Discussão latente no cenário jurídico atual é a promulgação da Lei nº 11.441/07 e seus reflexos diretos no cotidiano das pessoas e dos próprios operadores do direito.
Nesse contexto, a inexistência de “vacatio legis” aliada à singeleza do texto legislativo obrigou tabeliães e advogados a tecerem uma série de debates para se averiguar as inúmeras situações que deveriam decorrer dos atos que a partir de então e a critério dos interessados não mais seriam jurisdicionais – leia-se, aqui, as separações, partilhas, divórcios e inventários quando as partes forem plenamente capazes e houver entre eles o indispensável consenso.
A despeito de todo esse debate, causou-me estranheza que às uniões estáveis dispensou-se (mais uma vez) tratamento diferenciado na medida que o legislador pátrio parece ter se esquecido de elencar tais situações dentre as quais estariam, a partir de então, sujeitas ao simplificado procedimento da lavratura de escritura pública, com vistas a se pôr termo final nestas uniões nos casos em que presente o consenso entre seus partícipes.
Acredito que a questão poderia ser dirimida – a exemplo do que ocorrera em outros tempos com a própria união estável – mediante a previsão do assunto em provimento regulamentador a ser expedido pelos Tribunais de Justiça dos Estados.

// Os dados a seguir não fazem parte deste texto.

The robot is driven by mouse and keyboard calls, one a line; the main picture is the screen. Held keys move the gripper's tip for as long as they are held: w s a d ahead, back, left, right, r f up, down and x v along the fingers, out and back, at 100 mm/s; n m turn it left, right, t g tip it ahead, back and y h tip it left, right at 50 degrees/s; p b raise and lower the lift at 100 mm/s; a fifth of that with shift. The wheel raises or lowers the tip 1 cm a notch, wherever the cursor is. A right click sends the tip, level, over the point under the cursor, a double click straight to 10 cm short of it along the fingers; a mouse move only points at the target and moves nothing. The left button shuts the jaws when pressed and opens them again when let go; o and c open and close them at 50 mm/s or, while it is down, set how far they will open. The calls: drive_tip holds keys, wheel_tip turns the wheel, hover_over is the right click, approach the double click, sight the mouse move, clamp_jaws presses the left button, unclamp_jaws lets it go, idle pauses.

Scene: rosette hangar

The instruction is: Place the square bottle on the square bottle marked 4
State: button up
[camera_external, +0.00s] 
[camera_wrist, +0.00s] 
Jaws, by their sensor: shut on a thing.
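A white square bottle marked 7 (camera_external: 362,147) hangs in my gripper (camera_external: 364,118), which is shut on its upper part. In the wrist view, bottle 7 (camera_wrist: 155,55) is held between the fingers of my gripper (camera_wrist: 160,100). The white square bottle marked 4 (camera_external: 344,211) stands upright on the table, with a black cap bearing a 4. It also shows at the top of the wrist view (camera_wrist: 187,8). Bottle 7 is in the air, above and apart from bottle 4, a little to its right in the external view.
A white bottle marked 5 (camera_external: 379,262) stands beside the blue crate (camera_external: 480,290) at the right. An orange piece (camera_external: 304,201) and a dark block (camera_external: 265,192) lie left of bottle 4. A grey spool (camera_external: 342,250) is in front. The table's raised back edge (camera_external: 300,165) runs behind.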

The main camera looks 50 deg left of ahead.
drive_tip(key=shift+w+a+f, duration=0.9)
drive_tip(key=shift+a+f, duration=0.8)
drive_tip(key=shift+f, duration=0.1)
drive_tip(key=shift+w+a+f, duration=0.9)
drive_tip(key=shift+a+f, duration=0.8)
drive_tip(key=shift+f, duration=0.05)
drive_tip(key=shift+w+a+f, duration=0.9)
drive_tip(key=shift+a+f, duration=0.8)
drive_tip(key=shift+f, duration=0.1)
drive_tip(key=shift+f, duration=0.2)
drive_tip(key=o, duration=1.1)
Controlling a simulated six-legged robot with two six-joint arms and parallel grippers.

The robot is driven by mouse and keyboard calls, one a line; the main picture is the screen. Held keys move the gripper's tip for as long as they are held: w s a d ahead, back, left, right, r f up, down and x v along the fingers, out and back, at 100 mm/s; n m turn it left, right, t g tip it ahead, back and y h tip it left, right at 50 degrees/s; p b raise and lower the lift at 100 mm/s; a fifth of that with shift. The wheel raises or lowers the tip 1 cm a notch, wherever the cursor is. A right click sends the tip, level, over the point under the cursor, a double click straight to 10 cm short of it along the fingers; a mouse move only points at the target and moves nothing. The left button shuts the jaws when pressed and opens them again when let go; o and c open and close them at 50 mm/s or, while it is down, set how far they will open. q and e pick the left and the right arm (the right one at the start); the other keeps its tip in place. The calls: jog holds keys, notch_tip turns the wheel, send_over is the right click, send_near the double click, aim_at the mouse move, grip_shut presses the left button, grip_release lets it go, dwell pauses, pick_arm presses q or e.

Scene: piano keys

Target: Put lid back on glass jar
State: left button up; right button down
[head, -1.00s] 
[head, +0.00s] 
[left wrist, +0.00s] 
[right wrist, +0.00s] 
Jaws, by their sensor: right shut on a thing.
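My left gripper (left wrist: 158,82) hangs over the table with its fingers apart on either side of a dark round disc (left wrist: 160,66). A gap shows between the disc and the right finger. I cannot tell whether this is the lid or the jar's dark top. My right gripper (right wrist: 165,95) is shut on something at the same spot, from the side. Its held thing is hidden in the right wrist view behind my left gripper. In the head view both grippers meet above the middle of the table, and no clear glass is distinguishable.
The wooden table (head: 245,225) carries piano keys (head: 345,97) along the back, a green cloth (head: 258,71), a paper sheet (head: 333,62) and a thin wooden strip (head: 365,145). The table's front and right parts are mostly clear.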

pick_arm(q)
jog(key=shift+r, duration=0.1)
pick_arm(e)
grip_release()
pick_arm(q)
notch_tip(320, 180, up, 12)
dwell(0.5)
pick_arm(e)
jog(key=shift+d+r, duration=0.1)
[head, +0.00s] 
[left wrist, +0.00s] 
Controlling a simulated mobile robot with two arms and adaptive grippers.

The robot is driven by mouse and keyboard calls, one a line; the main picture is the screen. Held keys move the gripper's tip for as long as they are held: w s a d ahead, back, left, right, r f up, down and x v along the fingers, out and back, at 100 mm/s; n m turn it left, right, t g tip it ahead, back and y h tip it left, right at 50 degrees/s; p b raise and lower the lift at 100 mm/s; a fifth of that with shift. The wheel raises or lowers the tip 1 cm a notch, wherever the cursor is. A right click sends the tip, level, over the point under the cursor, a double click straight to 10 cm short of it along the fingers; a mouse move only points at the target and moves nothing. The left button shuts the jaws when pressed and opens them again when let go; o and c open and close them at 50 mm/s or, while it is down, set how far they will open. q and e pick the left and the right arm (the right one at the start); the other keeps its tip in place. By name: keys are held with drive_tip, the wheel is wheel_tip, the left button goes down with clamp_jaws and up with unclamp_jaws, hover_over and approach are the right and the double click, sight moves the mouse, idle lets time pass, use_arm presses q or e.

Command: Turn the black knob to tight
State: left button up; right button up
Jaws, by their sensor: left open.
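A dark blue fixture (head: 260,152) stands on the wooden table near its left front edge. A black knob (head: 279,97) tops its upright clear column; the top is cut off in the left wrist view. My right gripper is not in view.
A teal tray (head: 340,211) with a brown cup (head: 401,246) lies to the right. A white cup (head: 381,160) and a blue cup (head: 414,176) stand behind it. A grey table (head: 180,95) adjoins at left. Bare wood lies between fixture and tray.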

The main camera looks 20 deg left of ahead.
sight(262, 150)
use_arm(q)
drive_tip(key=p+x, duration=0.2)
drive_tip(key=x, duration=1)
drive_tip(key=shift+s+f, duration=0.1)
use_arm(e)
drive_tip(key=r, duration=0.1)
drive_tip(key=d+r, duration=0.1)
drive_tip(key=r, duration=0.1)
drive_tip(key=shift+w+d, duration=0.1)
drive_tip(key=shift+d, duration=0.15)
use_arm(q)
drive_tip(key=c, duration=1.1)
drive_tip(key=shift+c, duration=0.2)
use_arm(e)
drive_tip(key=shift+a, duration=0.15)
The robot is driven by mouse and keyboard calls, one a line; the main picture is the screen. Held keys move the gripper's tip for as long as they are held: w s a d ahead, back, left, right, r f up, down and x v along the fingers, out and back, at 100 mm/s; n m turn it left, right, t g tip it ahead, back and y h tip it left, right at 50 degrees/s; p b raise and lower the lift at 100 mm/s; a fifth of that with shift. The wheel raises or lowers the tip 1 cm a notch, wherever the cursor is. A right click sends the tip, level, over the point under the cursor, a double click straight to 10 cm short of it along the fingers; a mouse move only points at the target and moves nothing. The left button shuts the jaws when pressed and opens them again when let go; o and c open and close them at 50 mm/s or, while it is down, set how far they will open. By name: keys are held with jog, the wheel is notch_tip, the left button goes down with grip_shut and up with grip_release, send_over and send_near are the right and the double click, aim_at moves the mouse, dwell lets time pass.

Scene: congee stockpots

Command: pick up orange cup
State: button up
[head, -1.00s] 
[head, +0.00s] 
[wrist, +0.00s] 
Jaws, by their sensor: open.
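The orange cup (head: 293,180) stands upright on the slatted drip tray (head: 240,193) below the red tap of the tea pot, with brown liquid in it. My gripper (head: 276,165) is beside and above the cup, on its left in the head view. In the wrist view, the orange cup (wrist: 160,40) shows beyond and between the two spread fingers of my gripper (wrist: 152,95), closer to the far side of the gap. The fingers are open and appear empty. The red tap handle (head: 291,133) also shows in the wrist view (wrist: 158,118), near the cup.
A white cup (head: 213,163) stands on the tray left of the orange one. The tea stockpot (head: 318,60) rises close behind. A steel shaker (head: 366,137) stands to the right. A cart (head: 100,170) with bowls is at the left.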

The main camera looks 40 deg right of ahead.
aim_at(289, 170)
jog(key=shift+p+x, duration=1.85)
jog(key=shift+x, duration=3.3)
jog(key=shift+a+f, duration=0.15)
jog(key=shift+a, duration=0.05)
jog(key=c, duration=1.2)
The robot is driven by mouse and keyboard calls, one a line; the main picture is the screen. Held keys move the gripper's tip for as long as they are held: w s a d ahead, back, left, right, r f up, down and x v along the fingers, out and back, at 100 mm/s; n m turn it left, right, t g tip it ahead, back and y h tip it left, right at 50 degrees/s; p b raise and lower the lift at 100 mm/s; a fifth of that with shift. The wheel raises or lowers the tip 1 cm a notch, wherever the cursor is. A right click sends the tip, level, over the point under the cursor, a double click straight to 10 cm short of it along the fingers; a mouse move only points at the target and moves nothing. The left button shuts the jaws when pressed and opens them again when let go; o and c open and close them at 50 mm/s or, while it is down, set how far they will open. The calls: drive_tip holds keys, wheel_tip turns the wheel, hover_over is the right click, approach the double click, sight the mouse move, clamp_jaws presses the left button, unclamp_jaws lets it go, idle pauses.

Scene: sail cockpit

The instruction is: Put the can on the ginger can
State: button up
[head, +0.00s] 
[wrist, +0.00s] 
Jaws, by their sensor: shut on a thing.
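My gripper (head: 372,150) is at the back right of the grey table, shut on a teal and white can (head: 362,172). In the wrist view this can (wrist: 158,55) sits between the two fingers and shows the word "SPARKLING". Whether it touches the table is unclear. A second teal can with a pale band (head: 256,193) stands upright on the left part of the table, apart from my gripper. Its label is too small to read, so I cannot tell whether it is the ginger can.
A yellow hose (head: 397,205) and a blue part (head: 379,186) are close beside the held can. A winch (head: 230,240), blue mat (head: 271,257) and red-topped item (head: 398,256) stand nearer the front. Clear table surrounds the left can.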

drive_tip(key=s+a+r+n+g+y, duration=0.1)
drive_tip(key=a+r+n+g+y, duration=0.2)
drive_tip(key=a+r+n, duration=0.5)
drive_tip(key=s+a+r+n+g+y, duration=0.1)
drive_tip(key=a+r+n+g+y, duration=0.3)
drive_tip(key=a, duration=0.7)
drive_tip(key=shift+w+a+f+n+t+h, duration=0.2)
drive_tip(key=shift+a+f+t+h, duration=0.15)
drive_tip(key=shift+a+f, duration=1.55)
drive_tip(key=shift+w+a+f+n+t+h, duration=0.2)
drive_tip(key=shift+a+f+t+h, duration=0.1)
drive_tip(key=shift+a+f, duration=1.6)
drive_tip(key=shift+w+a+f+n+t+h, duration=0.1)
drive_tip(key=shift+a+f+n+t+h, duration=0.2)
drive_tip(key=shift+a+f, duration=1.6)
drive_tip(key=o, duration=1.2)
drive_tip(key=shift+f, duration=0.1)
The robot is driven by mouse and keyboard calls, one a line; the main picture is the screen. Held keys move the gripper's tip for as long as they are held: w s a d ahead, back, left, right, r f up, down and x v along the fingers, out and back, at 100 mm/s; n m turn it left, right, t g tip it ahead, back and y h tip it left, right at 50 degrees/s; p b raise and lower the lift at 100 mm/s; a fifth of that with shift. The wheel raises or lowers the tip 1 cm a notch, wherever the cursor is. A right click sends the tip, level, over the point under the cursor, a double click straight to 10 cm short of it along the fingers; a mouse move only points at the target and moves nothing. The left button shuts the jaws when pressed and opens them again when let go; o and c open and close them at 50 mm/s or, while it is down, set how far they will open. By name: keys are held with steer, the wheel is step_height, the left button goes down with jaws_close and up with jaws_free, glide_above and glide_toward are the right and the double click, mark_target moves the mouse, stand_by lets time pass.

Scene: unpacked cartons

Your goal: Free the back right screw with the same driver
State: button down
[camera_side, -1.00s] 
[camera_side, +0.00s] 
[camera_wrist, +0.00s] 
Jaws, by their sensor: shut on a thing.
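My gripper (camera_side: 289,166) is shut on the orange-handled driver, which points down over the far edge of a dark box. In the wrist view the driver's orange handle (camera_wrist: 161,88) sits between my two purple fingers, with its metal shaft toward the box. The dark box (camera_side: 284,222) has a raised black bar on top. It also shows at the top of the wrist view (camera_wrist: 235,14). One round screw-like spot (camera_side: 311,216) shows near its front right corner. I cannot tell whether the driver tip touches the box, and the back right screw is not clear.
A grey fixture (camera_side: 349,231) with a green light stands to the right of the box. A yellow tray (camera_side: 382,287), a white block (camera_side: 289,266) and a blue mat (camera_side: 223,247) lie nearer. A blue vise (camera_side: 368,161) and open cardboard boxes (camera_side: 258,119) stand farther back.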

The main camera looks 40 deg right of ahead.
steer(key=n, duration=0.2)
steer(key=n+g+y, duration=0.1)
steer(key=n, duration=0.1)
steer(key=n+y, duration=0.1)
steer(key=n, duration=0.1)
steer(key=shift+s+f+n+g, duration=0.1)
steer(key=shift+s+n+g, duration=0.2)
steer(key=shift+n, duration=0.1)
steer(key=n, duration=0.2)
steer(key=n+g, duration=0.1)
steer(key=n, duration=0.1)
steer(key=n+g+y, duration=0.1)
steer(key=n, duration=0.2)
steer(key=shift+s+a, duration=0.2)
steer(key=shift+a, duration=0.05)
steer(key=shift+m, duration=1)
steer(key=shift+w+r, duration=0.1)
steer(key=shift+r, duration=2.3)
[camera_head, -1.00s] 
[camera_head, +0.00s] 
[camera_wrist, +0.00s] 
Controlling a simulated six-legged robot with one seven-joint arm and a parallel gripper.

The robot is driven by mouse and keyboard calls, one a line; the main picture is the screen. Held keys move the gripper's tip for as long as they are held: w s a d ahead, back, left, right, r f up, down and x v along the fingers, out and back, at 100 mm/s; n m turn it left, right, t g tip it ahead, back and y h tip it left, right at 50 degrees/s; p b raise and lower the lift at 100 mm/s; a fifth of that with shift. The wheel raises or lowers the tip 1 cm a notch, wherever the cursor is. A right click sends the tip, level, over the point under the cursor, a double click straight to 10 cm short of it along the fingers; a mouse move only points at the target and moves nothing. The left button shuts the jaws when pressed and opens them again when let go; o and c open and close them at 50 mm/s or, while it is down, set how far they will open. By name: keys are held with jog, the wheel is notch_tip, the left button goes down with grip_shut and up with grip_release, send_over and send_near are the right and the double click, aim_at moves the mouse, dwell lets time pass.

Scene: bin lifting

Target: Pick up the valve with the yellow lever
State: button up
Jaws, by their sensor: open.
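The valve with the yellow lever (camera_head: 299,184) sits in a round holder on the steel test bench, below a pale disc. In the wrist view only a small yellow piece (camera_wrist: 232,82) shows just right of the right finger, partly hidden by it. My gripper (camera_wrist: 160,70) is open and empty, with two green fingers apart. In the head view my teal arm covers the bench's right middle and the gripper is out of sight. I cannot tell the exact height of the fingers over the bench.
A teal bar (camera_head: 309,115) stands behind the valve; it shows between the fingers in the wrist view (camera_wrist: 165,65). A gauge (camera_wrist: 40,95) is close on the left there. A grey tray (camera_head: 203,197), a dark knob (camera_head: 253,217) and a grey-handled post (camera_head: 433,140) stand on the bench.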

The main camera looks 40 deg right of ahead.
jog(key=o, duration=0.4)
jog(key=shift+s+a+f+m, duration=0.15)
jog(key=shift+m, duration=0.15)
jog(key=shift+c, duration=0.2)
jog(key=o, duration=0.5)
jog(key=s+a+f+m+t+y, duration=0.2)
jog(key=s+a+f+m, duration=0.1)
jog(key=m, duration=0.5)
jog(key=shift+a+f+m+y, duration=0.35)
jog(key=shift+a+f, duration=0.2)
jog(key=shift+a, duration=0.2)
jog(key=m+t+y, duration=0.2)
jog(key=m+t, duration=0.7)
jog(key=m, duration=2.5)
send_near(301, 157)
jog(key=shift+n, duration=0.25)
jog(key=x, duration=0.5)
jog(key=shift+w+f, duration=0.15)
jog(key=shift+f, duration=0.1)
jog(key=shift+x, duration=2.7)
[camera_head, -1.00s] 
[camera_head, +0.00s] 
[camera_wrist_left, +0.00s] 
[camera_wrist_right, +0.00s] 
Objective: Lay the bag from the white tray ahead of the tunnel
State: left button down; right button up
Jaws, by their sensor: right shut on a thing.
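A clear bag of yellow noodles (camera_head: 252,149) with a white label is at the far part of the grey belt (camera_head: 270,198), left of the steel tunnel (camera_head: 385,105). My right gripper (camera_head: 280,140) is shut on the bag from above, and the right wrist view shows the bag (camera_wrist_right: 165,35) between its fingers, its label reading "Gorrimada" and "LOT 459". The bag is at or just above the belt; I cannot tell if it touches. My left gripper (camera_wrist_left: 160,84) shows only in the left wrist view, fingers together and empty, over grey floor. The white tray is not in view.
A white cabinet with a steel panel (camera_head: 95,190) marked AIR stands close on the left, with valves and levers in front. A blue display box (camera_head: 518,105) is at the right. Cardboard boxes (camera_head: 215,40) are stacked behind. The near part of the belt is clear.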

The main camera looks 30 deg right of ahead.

Entretanto, ao se verificar o Provimento nº 04/07 da Corregedoria Geral de Justiça do RS e o Provimento nº 01/2007 da Corregedoria Geral de Justiça de São Paulo constata-se que o assunto não é sequer mencionado – o que, por óbvio, está impossibilitando a ação dos tabeliães no tocante à dissolução destas uniões ainda que declaradamente amigáveis.
Poder-se-ia aqui indagar no sentido de que a desconstituição de uma união estável de forma consensual seria inócua tendo em vista que, não havendo litígio, não haverá qualquer problema para os conviventes que o término do relacionamento fique limitado a um acordo verbal.
Entretanto, a necessidade da declaração se dar de forma oficial (hoje pela declaração judicial e futuramente, quem sabe, através de simples Escritura Pública), além de ser um direito de todo e qualquer cidadão que se ache nesta situação, é salutar para que se tenha delimitado um marco final da união com vistas a resguardar o patrimônio dos conviventes que, a partir de então, poderão adquirir outros bens a título oneroso sem, contudo, ter de partilhá-los com o ex-convivente.
Neste norte, parece-me um grande equívoco não se fazer a dissolução das uniões estáveis junto aos tabelionatos. E acrescento: afora o fato de que no caso dos divórcios os tabeliães estão autorizados a colher testemunhos [1], os tabelionatos gaúchos hoje produzem em larga escala escrituras públicas em que os conviventes podem, à vista de simples declaração e sem a necessidade de se ouvir qualquer testemunha, constituir, formalmente e para todos os fins a existência de uma união estável (reconhecimento, portanto), podendo inclusive declarar que esta união já existe há tantos anos atrás (retroagindo no tempo, inclusive).
Ademais, se pela Lei nº 11.441/07 podem o mais (desconstituir casamentos) porque motivo não poderiam os tabeliães desconstituir um ato mais simples, menos formal e que foi constituído, na maioria das vezes, por eles mesmos ?
Acredito, portanto, ante a inexistência de impedimento legal que é somente questão de tempo para que o tema reste regulamentado, oportunidade em que, nos casos consensuais, as uniões estáveis poderão ser dissolvidas mediante a confecção de simples Escritura Pública nas mesmas condições expostas pela Lei 11.441/07.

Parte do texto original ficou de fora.